President Obama is using privileged access to one of America’s greatest landmarks to reward his most generous financial supporters in ways that Republicans Mitt Romney and Rick Santorum can’t match.
More than 60 of Mr. Obama’s biggest campaign donors have visited the White House more than once for meetings with top advisers, holiday parties or state dinners, a review by the Associated Press has found.
The invitations to 1600 Pennsylvania Ave., which are legal, have happened despite Mr. Obama’s past criticisms of Washington’s pay-for-access privileges and mark a reversal from early in the president’s term when donors complained he was keeping them at arm’s length.
As a presidential candidate running against Hillary Rodham Clinton, Mr. Obama’s campaign noted that Mrs. Clinton and her husband, former President Bill Clinton, had invited David Geffen - whom Mr. Obama’s campaign said had raised $18 million for the Clintons - to sleep in the Lincoln Bedroom.
The AP found no evidence of Mr. Obama’s own donors sleeping overnight in the White House, but time stamps showing arrivals and departures on the government’s logs are incomplete for more than 1.7 million records.
The AP’s review compared more than 470 of Mr. Obama’s most important financial supporters against logs of 2 million visitors to the White House since mid-2009. It found that at least 250 of Mr. Obama’s major fundraisers and donors visited the White House at least once, being cleared for events like dinners or one-on-one meetings with senior advisers.
This month, the White House extended invitations to more than 30 of the president’s top fundraisers to an elaborate state dinner, where they mingled with celebrities and dined with foreign leaders on the South Lawn of the White House.
Other purposes for visits included one-on-one meetings with top West Wing staffers, such as former chief of staff Pete Rouse and senior adviser Valerie Jarrett. Those donors include so-called “bundlers” - supporters who have raised hundreds of thousands of dollars apiece for Mr. Obama’s re-election.
Mr. Obama’s campaign has said it would begin encouraging supporters to donate to a “super” political action committee supporting him, Priorities USA Action, to counterbalance the cash flowing to Republican groups. The decision drew rebukes from campaign-finance watchdogs and Republicans who said Mr. Obama flip-flopped on his prior stance assailing super PAC money. The group supporting Mr. Obama has raised $6.3 million so far.

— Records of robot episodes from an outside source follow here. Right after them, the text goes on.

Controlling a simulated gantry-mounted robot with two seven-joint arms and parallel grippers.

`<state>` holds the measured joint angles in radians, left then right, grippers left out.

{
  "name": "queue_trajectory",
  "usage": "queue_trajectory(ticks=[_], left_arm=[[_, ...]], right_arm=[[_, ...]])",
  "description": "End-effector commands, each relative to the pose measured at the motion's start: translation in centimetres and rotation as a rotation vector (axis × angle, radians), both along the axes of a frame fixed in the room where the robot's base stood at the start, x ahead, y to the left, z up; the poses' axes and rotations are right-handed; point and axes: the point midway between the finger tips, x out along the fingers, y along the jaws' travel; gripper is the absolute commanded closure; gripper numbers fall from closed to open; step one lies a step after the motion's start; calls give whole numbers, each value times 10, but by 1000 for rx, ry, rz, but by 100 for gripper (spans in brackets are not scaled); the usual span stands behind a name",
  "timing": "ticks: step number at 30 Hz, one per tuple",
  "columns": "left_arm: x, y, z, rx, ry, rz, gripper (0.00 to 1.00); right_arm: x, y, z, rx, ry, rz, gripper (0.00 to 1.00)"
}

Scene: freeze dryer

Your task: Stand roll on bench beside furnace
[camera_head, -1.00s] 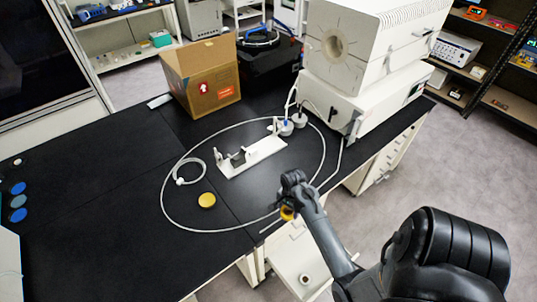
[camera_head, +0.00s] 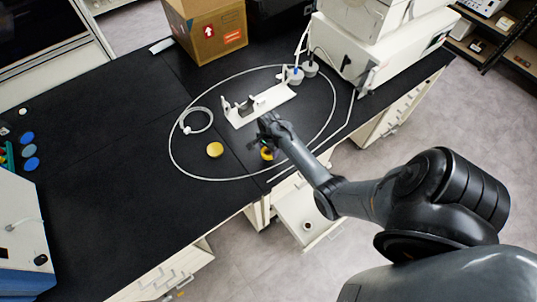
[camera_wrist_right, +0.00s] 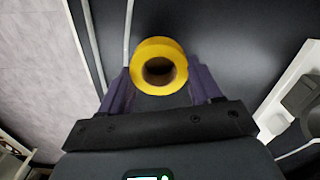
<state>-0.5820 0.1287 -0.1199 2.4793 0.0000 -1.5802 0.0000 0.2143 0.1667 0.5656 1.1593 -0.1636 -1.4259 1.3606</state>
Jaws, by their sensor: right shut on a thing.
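A yellow roll (camera_head: 267,154) is held in my right gripper (camera_head: 264,143), over the front edge area of the black bench (camera_head: 110,160). In the right wrist view the roll (camera_wrist_right: 158,44) sits between the two purple fingers (camera_wrist_right: 160,88), with its dark centre hole facing the camera. I cannot tell whether it touches the bench. The white furnace (camera_head: 385,48) stands at the bench's back right, partly cut off by the top of the head view. My left gripper is not in view.
A thin pale tube loop (camera_head: 172,160) lies on the bench around a white stand (camera_head: 262,105) and a yellow disc (camera_head: 215,150). Capped bottles (camera_head: 295,76) stand by the furnace. A cardboard box (camera_head: 210,30) is behind. An open drawer (camera_head: 300,215) juts out below the bench edge.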

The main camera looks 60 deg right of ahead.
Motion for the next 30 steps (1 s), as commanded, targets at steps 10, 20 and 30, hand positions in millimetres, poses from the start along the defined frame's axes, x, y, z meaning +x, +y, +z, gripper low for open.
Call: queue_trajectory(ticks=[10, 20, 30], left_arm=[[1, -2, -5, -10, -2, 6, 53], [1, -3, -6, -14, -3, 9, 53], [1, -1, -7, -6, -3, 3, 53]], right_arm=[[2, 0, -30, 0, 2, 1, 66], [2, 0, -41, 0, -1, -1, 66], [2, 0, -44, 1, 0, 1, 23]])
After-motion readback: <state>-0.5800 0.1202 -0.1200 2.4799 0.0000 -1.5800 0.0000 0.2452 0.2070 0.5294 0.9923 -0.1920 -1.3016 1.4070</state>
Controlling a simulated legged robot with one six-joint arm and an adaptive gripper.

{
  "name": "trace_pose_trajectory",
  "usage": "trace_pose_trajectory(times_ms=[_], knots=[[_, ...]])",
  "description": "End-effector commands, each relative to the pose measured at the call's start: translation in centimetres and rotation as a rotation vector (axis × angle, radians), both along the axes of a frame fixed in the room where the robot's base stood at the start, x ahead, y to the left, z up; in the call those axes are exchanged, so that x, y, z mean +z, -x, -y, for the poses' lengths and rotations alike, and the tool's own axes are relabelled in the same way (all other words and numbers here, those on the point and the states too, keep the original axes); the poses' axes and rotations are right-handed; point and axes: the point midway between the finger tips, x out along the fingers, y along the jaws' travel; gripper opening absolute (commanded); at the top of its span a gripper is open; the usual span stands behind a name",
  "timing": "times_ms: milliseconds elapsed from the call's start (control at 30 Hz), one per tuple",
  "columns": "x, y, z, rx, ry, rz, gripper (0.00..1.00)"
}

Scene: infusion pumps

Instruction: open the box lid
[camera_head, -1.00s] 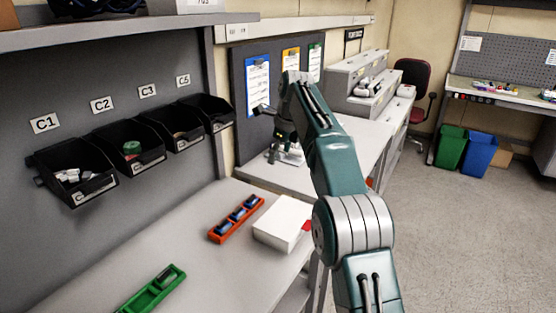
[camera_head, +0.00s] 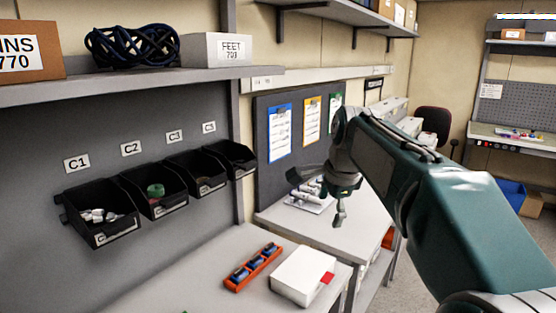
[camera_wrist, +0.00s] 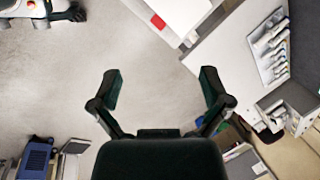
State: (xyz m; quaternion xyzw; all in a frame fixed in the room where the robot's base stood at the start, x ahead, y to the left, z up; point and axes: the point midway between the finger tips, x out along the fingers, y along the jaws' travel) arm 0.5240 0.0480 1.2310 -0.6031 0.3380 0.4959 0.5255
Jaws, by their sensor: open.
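The white box (camera_head: 303,272) with a red tab (camera_head: 328,278) on its right side sits shut near the right edge of the grey workbench (camera_head: 215,265). In the wrist view, a white box corner with a red tab (camera_wrist: 158,21) shows at the top, beyond my fingertips. My gripper (camera_head: 316,198) is open and empty in the air, above and behind the box in the head view. In the wrist view, my gripper (camera_wrist: 160,74) has its two fingers wide apart with only floor between them.
An orange tray (camera_head: 253,267) with blue items lies just left of the box. Black bins (camera_head: 100,212) hang on the left wall under a shelf. A second bench (camera_head: 345,235) behind holds a white tray of instruments (camera_head: 310,196).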

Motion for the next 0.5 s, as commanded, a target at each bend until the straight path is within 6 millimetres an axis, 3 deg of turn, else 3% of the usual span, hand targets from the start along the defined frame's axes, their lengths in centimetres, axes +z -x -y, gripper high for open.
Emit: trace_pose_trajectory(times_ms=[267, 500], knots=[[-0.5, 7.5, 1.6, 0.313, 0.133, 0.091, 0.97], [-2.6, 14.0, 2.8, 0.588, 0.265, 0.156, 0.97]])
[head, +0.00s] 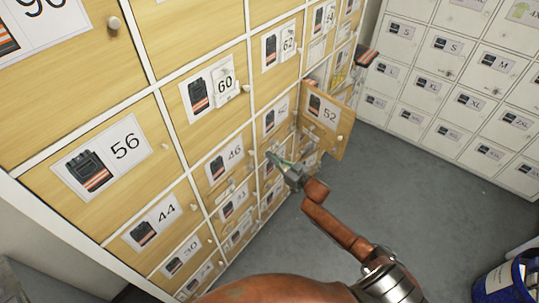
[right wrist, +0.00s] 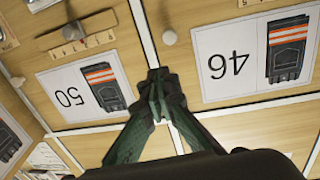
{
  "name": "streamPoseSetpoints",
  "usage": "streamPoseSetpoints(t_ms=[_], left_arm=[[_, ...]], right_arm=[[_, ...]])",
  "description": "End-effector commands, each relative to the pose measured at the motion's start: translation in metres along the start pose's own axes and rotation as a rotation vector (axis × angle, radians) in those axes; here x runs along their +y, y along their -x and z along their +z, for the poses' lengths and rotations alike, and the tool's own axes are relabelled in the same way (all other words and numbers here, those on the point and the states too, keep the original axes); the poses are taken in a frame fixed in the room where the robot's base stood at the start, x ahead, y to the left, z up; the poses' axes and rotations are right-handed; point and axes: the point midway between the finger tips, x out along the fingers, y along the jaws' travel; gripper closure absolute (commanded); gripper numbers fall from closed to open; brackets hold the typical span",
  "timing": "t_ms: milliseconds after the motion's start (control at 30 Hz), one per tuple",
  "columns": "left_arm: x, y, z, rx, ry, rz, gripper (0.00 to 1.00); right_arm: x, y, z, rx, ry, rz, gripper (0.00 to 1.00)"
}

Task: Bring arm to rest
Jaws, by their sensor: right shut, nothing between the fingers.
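My right arm reaches in from the lower right in the head view. Its gripper (head: 275,159) is in front of the wooden lockers, near the doors numbered 46 (head: 226,160) and 50 (head: 276,115). In the right wrist view the fingers (right wrist: 160,75) are shut with their tips together and nothing between them. Behind them are the 46 door (right wrist: 238,70) and the 50 door (right wrist: 85,92). I cannot tell whether the fingertips touch the locker front. My left gripper is not in view.
The locker door numbered 52 (head: 325,118) stands open, just beyond my right gripper. White lockers (head: 450,80) line the right side. A blue bin (head: 508,280) stands at the lower right. The grey floor (head: 425,195) between is clear.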

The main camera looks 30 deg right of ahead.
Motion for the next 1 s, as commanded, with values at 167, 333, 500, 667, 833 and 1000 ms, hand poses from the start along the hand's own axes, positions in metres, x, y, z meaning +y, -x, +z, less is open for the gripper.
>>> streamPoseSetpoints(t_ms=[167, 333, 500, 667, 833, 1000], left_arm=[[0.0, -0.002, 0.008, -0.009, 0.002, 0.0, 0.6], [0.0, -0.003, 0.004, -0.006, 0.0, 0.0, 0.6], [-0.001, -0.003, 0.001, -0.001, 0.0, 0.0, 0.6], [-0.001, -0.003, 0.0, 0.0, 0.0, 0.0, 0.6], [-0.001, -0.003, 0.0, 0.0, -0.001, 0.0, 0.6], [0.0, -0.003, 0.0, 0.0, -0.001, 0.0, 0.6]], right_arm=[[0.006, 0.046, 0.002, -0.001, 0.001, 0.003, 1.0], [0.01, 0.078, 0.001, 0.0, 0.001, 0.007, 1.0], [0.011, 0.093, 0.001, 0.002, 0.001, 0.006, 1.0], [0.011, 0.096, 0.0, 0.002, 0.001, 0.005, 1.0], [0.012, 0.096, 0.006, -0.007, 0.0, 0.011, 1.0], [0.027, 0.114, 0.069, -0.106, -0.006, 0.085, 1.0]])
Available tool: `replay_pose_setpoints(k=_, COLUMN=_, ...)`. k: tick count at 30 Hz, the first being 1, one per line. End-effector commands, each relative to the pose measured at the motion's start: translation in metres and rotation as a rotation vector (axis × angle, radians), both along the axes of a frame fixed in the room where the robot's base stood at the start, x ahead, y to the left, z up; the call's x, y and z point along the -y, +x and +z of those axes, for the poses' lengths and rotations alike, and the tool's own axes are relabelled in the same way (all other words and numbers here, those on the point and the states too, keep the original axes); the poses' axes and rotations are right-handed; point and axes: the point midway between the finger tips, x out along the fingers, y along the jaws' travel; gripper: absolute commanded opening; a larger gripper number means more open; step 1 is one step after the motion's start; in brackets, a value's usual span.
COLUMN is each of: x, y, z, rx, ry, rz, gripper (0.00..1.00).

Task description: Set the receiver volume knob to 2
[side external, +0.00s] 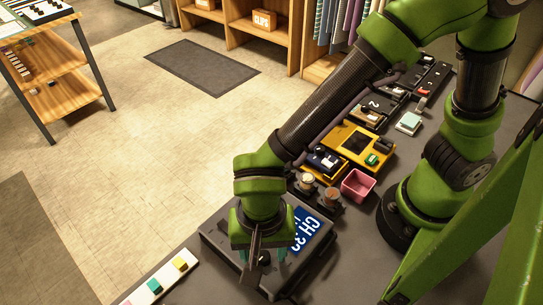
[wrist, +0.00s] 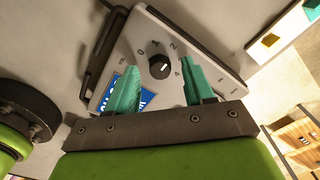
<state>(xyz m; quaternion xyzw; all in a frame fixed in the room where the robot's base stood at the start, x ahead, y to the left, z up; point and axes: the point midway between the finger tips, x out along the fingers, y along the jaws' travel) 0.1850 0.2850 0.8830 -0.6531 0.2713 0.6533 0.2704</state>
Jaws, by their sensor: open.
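The receiver (side external: 213,238) is a dark, flat box with a blue display (side external: 306,231), at the front of the bench in the side external view. Its pale panel (wrist: 142,32) fills the middle of the wrist view. The black volume knob (wrist: 160,66) sits there with printed numbers 0, 1, 2 and 4 readable around it. A short white mark shows on the knob, but I cannot tell which number it points to. My gripper (wrist: 158,75) is open, its teal fingers on either side of the knob and apart from it in the picture. In the side external view my gripper (side external: 264,256) is over the receiver.
Beside the receiver are round knobs (side external: 307,182), a pink bin (side external: 357,185) and a yellow device (side external: 362,146). A white strip with coloured blocks (side external: 155,283) lies at the front left. A dark handle (wrist: 102,47) stands at the panel's left edge in the wrist view.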

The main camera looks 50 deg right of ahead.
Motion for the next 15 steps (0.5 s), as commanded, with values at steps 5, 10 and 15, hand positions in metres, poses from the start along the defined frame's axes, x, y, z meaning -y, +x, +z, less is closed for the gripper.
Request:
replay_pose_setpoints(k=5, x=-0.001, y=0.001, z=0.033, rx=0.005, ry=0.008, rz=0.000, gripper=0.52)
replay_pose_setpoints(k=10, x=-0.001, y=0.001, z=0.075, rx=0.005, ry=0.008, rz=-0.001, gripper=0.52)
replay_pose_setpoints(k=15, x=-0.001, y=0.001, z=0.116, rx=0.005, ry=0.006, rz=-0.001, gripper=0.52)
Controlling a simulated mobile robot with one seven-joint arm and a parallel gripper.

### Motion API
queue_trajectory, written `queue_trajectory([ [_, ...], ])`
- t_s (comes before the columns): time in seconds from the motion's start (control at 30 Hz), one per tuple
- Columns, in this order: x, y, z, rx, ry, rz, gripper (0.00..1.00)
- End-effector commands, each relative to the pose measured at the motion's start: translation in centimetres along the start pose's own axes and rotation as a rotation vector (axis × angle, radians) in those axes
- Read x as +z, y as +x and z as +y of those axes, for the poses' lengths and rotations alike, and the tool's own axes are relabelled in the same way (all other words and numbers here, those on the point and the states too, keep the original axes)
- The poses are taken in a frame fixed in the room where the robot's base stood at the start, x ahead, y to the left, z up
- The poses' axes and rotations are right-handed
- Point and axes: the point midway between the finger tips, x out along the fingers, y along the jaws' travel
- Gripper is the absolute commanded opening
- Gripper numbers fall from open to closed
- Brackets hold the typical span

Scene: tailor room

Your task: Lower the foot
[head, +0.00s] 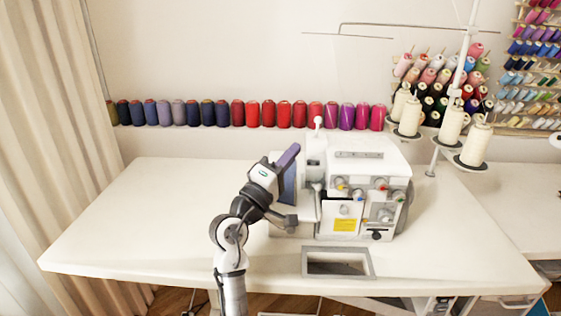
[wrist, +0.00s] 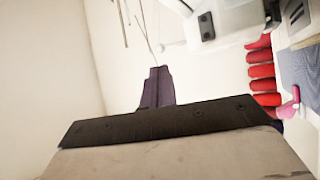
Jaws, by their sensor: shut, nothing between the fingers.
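The white sewing machine (head: 358,160) stands on the white table, with coloured dials and a yellow label on its front. My gripper (head: 294,150) is beside its upper left side, raised above the table. Its purple fingers are shut with nothing between them. The shut fingers (wrist: 155,88) also show in the wrist view, pointing away from the camera. A white part (wrist: 228,18), seemingly of the machine, is at the upper right there, apart from the fingers. The foot and its lever cannot be made out; my arm and gripper cover part of the machine's left side.
The white table (head: 130,225) is clear on the left. A rectangular opening (head: 338,275) is in front of the machine. Cream thread cones (head: 475,145) on a stand are at the right. A row of coloured spools (head: 238,113) runs along the wall behind.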

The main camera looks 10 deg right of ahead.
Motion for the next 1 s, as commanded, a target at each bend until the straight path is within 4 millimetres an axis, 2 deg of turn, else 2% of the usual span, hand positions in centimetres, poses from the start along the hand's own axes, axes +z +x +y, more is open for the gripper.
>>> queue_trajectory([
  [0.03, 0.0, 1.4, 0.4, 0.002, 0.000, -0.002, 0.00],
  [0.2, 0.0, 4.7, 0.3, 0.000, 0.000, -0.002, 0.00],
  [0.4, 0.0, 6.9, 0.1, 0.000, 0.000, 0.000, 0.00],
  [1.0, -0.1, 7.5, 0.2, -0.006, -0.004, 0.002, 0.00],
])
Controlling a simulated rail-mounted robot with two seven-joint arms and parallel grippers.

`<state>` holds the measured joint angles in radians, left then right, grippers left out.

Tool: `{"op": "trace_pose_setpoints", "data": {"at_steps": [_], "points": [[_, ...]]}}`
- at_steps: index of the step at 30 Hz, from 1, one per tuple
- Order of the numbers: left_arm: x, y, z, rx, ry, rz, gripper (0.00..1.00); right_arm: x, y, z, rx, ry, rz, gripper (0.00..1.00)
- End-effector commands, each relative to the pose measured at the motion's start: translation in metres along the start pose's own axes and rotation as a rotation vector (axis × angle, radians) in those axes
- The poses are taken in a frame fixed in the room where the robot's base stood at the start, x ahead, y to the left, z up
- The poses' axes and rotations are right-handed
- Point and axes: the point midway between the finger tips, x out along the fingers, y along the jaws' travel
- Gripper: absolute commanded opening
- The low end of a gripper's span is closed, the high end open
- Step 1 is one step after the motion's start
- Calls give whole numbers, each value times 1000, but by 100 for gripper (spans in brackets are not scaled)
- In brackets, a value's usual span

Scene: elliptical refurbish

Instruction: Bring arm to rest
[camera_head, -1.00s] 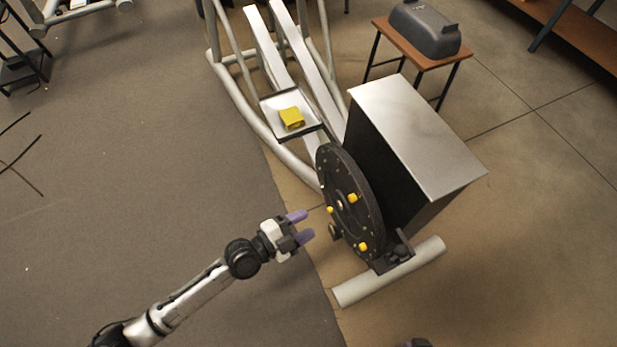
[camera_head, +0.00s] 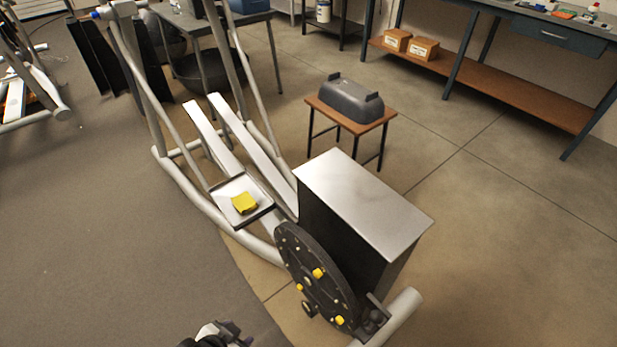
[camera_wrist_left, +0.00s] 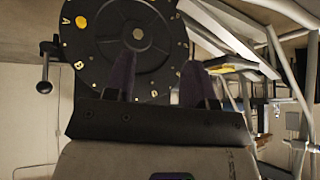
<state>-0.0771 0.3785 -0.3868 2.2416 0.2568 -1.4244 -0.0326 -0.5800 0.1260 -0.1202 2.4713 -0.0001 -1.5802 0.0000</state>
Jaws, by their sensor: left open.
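My left gripper (camera_head: 243,340) shows at the bottom edge of the head view, mostly cut off. In the left wrist view its two purple fingertips (camera_wrist_left: 158,75) stand apart with nothing between them. They point toward the dark round disc (camera_wrist_left: 138,32) of the elliptical machine, and I see no clear contact. The disc (camera_head: 316,283) carries several yellow knobs and a crank handle in the head view. My right gripper is not in view.
The elliptical's grey box housing (camera_head: 365,195) stands behind the disc. A small tray (camera_head: 262,207) with a yellow item (camera_head: 244,203) sits on the machine. A stool (camera_head: 370,115) holds a grey cover (camera_head: 350,97). A workbench (camera_head: 500,90) stands at the back right. The floor at right is clear.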

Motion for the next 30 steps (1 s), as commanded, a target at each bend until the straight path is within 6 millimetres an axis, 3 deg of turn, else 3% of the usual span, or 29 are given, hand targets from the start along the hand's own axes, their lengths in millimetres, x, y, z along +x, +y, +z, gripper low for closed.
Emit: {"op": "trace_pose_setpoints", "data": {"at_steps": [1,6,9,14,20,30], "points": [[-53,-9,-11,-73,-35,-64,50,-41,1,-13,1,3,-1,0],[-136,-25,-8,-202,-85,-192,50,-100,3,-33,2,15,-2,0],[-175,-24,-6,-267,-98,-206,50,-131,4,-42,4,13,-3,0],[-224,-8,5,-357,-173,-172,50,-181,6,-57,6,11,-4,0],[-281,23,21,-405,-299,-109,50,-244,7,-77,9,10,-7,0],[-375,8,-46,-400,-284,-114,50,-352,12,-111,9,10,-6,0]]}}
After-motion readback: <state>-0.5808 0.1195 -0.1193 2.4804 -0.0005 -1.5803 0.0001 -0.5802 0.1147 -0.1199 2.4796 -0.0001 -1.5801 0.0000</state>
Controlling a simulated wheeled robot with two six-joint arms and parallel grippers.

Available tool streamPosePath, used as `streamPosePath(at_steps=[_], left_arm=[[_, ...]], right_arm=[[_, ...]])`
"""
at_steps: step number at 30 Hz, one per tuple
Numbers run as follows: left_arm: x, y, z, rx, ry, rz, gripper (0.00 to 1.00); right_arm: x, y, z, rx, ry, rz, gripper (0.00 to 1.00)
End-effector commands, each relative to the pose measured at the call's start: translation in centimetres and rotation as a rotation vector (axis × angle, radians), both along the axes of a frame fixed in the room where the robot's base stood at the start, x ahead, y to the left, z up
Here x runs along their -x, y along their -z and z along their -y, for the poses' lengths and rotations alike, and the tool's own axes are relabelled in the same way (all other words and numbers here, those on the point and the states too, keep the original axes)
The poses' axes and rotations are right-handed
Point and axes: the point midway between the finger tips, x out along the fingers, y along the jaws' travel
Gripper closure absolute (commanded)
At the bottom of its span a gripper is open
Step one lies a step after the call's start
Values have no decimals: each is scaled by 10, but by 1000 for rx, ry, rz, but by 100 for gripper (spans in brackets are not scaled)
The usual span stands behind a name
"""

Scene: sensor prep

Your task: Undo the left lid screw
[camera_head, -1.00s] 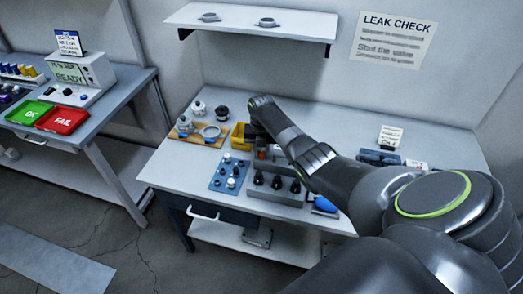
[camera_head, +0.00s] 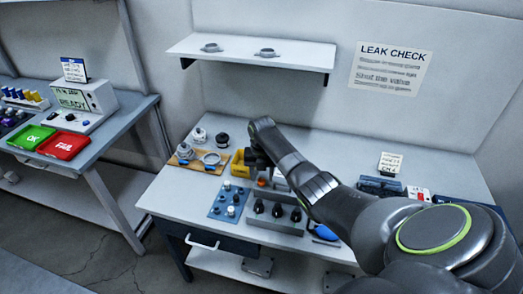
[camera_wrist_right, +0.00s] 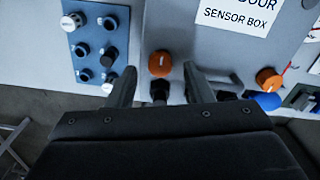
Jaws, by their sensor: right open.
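The grey sensor box, labelled "SENSOR BOX" (camera_wrist_right: 238,50), lies under my right gripper. Its left orange lid screw (camera_wrist_right: 160,63) shows between the two fingers in the right wrist view. A second orange screw (camera_wrist_right: 268,80) is to the right, outside the fingers. My right gripper (camera_wrist_right: 158,70) is open, with one finger on each side of the left screw and a visible gap to each. I cannot tell how far above the lid the fingertips are. In the head view my right gripper (camera_head: 254,160) hides much of the box. My left gripper is not in view.
A blue board (camera_head: 230,200) with small fittings and a grey block with black knobs (camera_head: 275,215) stand in front. A wooden tray (camera_head: 185,162) with round parts is on the left, a yellow bin (camera_head: 240,168) beside the gripper. The bench's right side holds blue and red items.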

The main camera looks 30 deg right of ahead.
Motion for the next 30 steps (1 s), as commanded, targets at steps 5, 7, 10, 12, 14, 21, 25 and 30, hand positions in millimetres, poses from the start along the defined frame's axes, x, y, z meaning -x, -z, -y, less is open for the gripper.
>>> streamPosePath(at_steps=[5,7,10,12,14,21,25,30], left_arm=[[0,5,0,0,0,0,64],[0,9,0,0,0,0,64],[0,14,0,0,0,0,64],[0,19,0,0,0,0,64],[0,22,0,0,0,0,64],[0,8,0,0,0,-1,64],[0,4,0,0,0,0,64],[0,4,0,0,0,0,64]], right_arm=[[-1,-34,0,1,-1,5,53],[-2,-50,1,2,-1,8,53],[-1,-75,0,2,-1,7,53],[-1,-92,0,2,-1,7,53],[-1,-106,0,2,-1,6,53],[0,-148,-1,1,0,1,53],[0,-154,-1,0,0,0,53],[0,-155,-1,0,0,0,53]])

Visitor-log details of some Obama donors have surfaced in news reports since he took office. But the financial weight of super PACs and their influence on this year’s election have prompted renewed scrutiny of the big-money financiers behind presidential candidates - and what those supporters might want in return.
Many of the White House visits by donors came before the president embraced the big-money, fundraising groups he once assailed as a “threat to democracy” on grounds they corrode elections by permitting unlimited and effectively anonymous donations from billionaires and corporations.
Mr. Obama was once so vocal about super PACs that he used his 2010 State of the Union speech to accuse the Supreme Court justices, present in the audience, of reversing a century of law that would “open the floodgates for special interests,” including foreign corporations, in its Citizens United case.
A White House spokesman did not fully respond to repeated requests from the AP for details of visits by Mr. Obama’s campaign donors, saying it was impractical to do so.